The Cumbre Vieja’s eruption, which began in September 2021, has produced devastating lava flows and emissions, resulting in the evacuation of more than 6000 people, the destruction of dozens of houses, and the disruption of aerial navigation. In response to this, the “urgent computing” capacities (emergency use of computing resources to deal with disaster situations) of the ChEESE EU Centre of Excellence at the Barcelona Supercomputing Center have been vital. ChEESE scientists have been running simulations of the ash clouds and aerosols triggered by the ongoing volcanic activity, using the MareNostrum-4 pre-exascale supercomputer. These simulations provide forecasts for the eruption’s evolution and cover the Canary Islands at a 1 km resolution and the wider region at a 5 km resolution. As a result, the PEVOCLA committee composed of representatives of the Canary Islands regional government, civil protection authorities, and the Spanish army, is able to analyse and mitigate the effects of the lava flow and atmospheric emissions, keeping local people safe but also minimising the risk to aircraft providing essential services.
With extreme natural phenomena becoming more and more of a regular occurrence, with an impact on all levels of our society and economy, Europe’s High Performance Computing infrastructure is a strategic asset to our society to monitor, forecast and mitigate the effects of environmental change and contributes directly to the objectives of the European Green Deal.
More information about ChEESE urgent computing to the Cumbre Vieja eruption will be available soon on CORDIS.
The ChEESE Centre of Excellence (CoE) in Solid Earth is one of the 15 EU Centres of Excellence in High Performance Computing (HPC) applications across Europe funded by Horizon 2020, the EU Research and Innovation programme for 2014-2020.

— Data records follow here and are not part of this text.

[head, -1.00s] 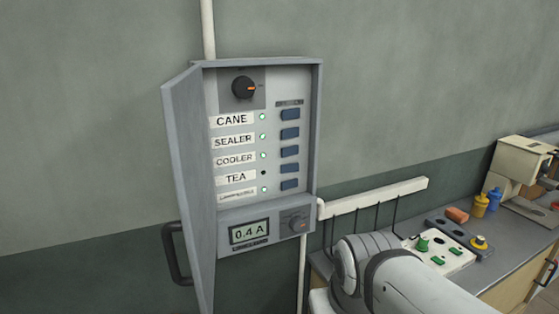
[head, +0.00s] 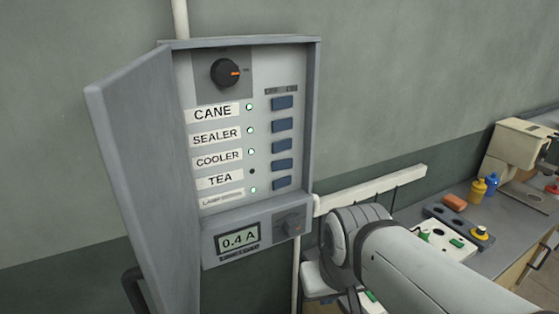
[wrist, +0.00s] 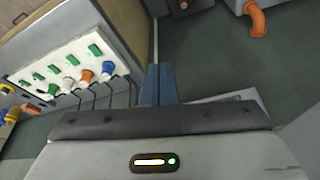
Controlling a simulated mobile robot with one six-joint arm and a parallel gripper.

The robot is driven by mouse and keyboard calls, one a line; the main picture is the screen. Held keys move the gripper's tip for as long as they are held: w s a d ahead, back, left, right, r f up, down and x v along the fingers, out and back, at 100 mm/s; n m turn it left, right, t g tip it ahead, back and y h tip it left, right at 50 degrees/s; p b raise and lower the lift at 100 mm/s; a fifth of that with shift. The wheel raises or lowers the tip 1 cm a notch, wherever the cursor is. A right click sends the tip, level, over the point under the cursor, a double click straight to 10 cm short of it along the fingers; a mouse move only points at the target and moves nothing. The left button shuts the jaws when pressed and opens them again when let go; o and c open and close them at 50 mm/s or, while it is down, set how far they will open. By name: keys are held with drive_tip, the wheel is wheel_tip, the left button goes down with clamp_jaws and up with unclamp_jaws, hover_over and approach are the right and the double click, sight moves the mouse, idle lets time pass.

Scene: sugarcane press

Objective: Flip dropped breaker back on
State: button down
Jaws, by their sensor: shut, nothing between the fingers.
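The breaker panel (head: 310,130) hangs on the wall in the head view, its grey door (head: 145,180) swung open to the left. Blue breaker switches stand in a column beside the labels CANE, SEALER, COOLER, TEA and a lowest label too small to read. The TEA lamp (head: 252,171) is dark; the other lamps are lit. The TEA switch (head: 282,165) is fourth from the top. The display (head: 238,239) reads 0.4 A. My gripper (wrist: 158,84) shows in the wrist view, its blue fingers together and empty, away from the panel. The head view does not show its fingers.
A black dial (head: 225,73) sits at the panel's top and a smaller knob (head: 291,224) low right. A white rail (head: 375,190) is on the wall to the right. A counter (head: 490,236) holds bottles, a socket board and a machine. Floor shows in the wrist view.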

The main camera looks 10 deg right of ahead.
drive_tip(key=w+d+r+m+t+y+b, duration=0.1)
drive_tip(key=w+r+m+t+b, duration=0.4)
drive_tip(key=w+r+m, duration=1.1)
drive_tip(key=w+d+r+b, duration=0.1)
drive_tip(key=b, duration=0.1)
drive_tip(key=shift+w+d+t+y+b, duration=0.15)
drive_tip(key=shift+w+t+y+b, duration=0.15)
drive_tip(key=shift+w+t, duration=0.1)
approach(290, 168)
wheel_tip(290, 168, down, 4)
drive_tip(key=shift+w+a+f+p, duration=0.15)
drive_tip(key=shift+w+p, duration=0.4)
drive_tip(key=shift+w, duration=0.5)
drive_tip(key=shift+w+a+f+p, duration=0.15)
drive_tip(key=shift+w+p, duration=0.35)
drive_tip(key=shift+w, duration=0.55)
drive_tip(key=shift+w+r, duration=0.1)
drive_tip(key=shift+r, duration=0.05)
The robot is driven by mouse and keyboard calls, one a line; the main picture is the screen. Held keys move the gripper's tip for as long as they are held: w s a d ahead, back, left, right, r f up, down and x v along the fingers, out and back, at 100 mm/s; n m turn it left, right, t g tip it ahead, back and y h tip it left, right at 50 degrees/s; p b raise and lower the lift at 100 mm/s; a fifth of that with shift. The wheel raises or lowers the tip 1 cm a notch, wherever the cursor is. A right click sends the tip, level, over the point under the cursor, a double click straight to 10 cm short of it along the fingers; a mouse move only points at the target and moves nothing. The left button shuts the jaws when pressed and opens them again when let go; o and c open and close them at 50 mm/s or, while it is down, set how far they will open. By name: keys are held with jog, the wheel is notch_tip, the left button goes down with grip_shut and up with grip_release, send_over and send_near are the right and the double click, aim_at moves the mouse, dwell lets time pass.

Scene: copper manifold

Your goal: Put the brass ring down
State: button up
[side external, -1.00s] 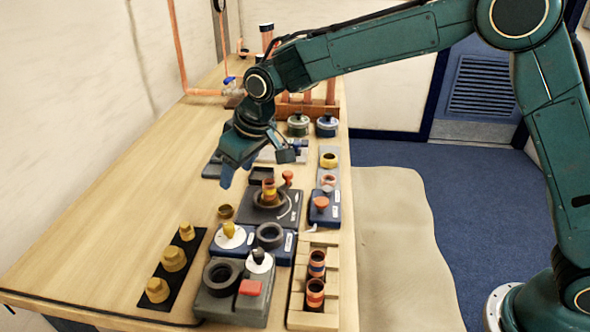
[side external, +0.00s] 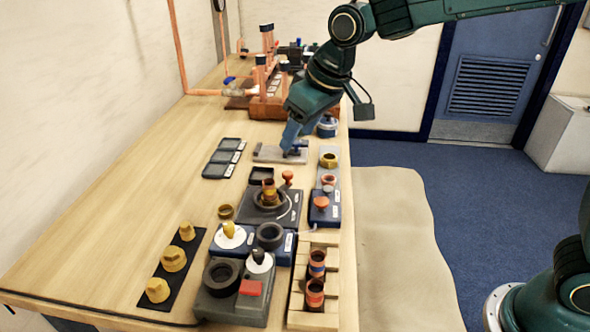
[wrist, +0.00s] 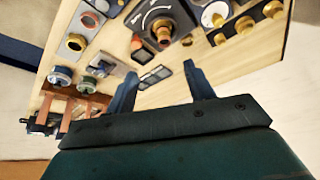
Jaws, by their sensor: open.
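A brass-coloured ring (side external: 329,160) sits on a pale pad at the far end of the blue stand along the right side of the bench. It also appears in the wrist view (wrist: 76,43), at upper left. Another dull brass ring (side external: 226,211) lies on the wood near the dial plate; I cannot tell which ring the task means. My gripper (side external: 293,141) is over the grey fixture (side external: 268,153), left of the ring on the blue stand and apart from it. In the wrist view my gripper (wrist: 160,78) has its fingers wide apart, with nothing between them.
A copper pipe manifold (side external: 265,100) stands behind. The black dial plate (side external: 270,205) and a black strip with brass fittings (side external: 172,259) are nearer. The bench's left side is clear wood.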

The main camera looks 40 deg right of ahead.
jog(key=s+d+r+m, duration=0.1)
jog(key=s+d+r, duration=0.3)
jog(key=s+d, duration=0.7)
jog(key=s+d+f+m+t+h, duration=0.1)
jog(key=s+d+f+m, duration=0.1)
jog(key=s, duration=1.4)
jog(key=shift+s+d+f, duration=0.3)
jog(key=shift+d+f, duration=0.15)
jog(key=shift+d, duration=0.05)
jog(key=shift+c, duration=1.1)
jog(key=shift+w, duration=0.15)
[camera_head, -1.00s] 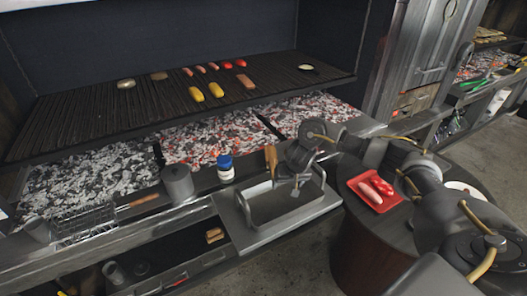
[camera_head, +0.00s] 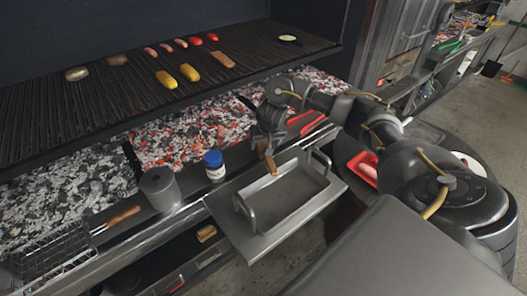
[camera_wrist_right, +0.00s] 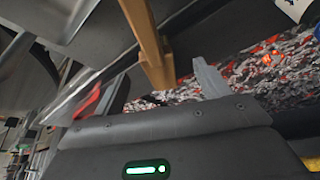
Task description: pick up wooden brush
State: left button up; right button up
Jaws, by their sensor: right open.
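The wooden brush (camera_head: 267,160) shows as a brown handle at the back left of the metal basin, just below my right gripper (camera_head: 266,138). In the right wrist view the brush handle (camera_wrist_right: 148,42) comes down from the top edge, and its end lies between the two spread fingertips of my right gripper (camera_wrist_right: 160,84). The gripper is open; I cannot tell whether either finger touches the handle. The brush's other end is out of that view. My left gripper is not in view.
The metal basin (camera_head: 243,219) with two raised handles stands below the gripper. A blue-capped jar (camera_head: 214,168) and a grey cylinder (camera_head: 160,188) stand to its left. Embers (camera_head: 200,135) glow behind, under the grill (camera_head: 110,95) with food. A red tray (camera_head: 352,165) is partly hidden by my arm.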

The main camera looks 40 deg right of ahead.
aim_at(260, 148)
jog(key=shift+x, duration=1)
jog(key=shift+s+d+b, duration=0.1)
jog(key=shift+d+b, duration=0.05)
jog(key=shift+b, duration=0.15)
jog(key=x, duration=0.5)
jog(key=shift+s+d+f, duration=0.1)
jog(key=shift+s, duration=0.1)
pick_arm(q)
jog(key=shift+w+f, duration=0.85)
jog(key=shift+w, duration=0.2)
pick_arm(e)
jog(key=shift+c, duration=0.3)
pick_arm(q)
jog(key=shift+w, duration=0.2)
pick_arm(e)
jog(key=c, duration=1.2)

The ChEESE Centre of Excellence develops services for exascale supercomputing in the field of Solid Earth (SE). ChEESE is preparing 10 flagship codes for computational seismology, magnetohydrodynamics, physical volcanology, tsunamis, data analysis and predictive techniques for earthquake and volcano monitoring. The project will develop pilot demonstrators for simulation performances and offer training on services and capacity-building activities. Additionally, and in collaboration with the European Plate Observing System (EPOS), ChEESE will promote and facilitate the integration of HPC services to widen the access to codes to the SE users community. Finally, ChEESE aims at acting as a hub to foster HPC across the SE Community and related stakeholders and to provide specialized training on services and capacity building measures.